Edit: Here’s a recent New Scientist article claiming that driverless cars “generally demonstrate better safety than human drivers in most scenarios” even though they perform worse in turns, for example.
If you just look a pure numbers, sure, you can make it sound good. When you go look at the types of accidents, it’s pretty damning. Waymo and Cruise both have a history of hitting parked cars and emergency vehicles. Tesla Autopilot is notorious for accelerating at the back of parked emergency vehicles.
The issue is not the overall track record on safety but how AV accidents almost always involve doing something incredibly stupid that any competent, healthy person would not.
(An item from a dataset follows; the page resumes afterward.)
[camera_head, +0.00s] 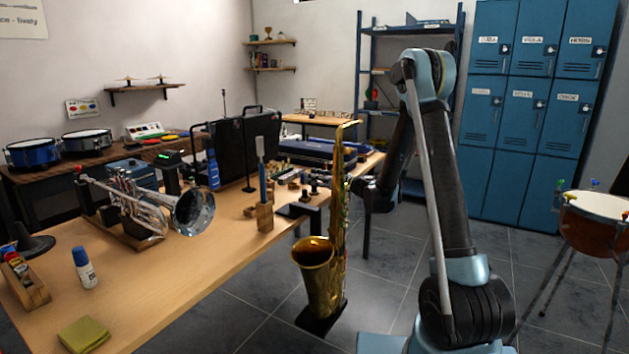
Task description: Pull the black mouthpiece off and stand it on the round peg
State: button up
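A gold saxophone (322,284) stands upright on a dark stand beside the table's front right edge, bell facing left. Its neck (348,124) curves at the top. I cannot make out the black mouthpiece for certain.
A silver trumpet (150,207) rests on the wooden table (190,280) at left. A brush in a wooden block (264,216), a blue bottle (214,171) and an open black case (240,150) stand nearby. A drum (596,218) is at right.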

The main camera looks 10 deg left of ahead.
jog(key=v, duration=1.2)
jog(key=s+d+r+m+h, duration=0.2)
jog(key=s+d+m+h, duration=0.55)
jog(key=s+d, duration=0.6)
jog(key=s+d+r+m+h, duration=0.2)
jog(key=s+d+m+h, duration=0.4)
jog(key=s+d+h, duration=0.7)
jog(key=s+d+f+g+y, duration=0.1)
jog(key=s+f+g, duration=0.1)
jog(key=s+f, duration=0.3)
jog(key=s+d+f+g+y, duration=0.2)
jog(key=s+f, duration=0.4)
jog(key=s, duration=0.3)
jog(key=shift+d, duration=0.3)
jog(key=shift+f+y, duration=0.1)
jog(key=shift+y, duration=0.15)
I’m not personally against self driving cars once they’re actually as competent as a human in determining their surroundings, but we’re not there yet.
Yeah that was my thought too… driverless cars don’t need to never fuck up, they need to fuck up less than humans do. And we fuck up a LOT.
Exactly. As early as the technology still is, it seems like it’s already orders of magnitude better than human drivers.
I guess the arbitrary/unfeeling impression of driverless car deaths bothers people more than the “it was just an accident” impression of human-caused deaths. Personally, as long as driverless car deaths are significantly rarer than human-caused deaths (and it already seems like they are much, much rarer), I’d rather take the lower chance of dying in a car accident, but that’s just me.
I think the problem right now is that driverless cars are still way worse than human drivers in a lot of edge cases. And buffalo buffalo buffalo when you have so many people driving every day you end up with a lot of edge cases.
The car has perfect social credit, the ‘human’ failed to yield at a crosswalk once in 2003.
You do the math, idiotic westerners suck with our superior inverse-logic.